___ Given records ___
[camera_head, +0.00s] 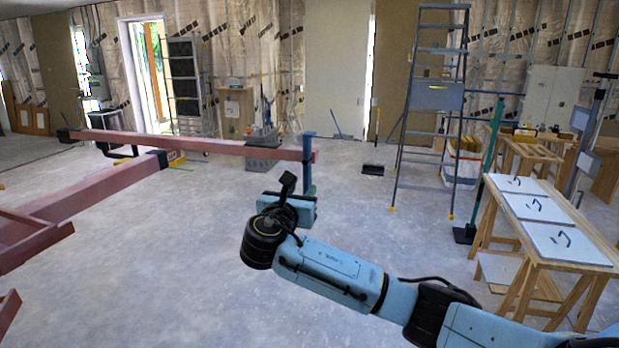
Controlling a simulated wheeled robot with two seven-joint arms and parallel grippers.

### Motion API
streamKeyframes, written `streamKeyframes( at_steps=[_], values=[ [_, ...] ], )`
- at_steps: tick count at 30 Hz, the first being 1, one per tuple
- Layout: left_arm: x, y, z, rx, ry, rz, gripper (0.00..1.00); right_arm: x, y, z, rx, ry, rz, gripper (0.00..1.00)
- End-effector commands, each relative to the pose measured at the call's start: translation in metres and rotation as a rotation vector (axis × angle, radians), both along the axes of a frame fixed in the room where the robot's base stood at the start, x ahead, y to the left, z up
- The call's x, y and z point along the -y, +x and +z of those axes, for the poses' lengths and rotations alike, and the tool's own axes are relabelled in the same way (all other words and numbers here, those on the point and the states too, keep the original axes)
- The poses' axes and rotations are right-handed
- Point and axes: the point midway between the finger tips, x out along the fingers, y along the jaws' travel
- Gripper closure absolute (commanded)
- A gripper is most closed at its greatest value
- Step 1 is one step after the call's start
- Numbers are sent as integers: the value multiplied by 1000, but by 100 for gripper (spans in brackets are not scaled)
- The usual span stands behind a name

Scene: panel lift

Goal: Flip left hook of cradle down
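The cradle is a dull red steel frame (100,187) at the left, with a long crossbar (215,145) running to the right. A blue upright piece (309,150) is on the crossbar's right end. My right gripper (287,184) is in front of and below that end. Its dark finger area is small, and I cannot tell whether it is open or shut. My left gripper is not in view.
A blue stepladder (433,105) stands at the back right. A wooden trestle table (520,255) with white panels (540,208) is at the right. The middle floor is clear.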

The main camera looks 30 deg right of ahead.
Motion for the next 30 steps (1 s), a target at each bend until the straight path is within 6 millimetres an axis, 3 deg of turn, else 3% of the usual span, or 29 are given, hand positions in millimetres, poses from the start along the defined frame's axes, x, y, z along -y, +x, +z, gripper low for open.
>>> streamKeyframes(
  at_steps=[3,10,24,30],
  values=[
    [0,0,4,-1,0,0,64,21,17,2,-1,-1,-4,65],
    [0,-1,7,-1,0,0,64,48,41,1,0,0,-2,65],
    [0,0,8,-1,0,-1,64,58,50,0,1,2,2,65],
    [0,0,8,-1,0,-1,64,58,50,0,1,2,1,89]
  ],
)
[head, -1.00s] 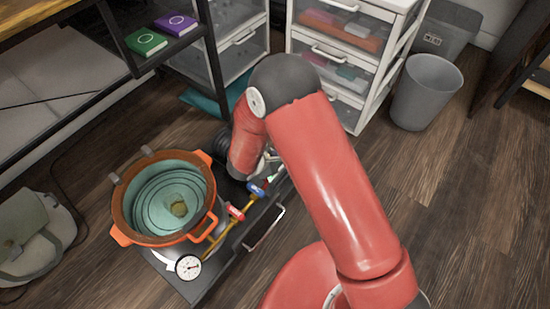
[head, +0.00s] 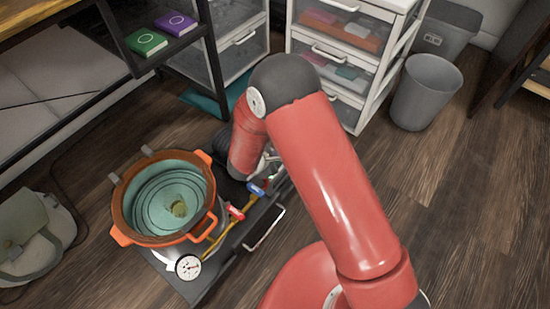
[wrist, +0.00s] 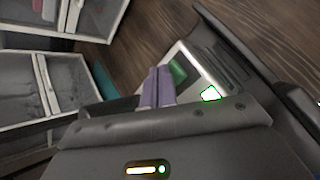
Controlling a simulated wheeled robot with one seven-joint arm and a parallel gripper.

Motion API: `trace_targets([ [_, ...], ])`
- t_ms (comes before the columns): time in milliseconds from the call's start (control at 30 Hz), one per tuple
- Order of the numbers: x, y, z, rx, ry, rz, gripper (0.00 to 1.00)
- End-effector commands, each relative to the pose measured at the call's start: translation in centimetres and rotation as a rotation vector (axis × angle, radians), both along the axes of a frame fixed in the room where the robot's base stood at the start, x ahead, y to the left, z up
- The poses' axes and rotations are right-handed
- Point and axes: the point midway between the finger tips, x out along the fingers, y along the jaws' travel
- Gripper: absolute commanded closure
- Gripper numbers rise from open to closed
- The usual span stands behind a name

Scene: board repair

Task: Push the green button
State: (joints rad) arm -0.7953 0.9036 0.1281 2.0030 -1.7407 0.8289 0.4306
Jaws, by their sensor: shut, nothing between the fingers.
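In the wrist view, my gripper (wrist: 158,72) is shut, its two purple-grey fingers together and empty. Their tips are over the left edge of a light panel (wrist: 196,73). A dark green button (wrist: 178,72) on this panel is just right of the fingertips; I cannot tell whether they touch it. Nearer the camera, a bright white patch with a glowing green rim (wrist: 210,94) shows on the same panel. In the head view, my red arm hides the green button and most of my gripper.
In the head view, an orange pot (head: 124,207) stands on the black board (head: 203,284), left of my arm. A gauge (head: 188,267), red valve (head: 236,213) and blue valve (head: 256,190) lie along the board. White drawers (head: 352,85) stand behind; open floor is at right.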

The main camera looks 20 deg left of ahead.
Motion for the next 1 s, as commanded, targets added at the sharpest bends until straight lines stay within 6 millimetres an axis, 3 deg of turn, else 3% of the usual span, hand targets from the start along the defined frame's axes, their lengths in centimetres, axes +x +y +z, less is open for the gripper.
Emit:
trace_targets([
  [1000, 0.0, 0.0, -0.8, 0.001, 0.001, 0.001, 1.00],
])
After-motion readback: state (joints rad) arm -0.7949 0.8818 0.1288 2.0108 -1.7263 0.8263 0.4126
___
▶ Problem to solve:
Of the entries above, repeat exactly the lines from the line with "- Gripper: absolute commanded closure" through the line with "State: (joints rad)", both of them included.

▶ In response:
- Gripper: absolute commanded closure
- Gripper numbers rise from open to closed
- The usual span stands behind a name

Scene: board repair

Task: Push the green button
State: (joints rad) arm -0.7953 0.9036 0.1281 2.0030 -1.7407 0.8289 0.4306

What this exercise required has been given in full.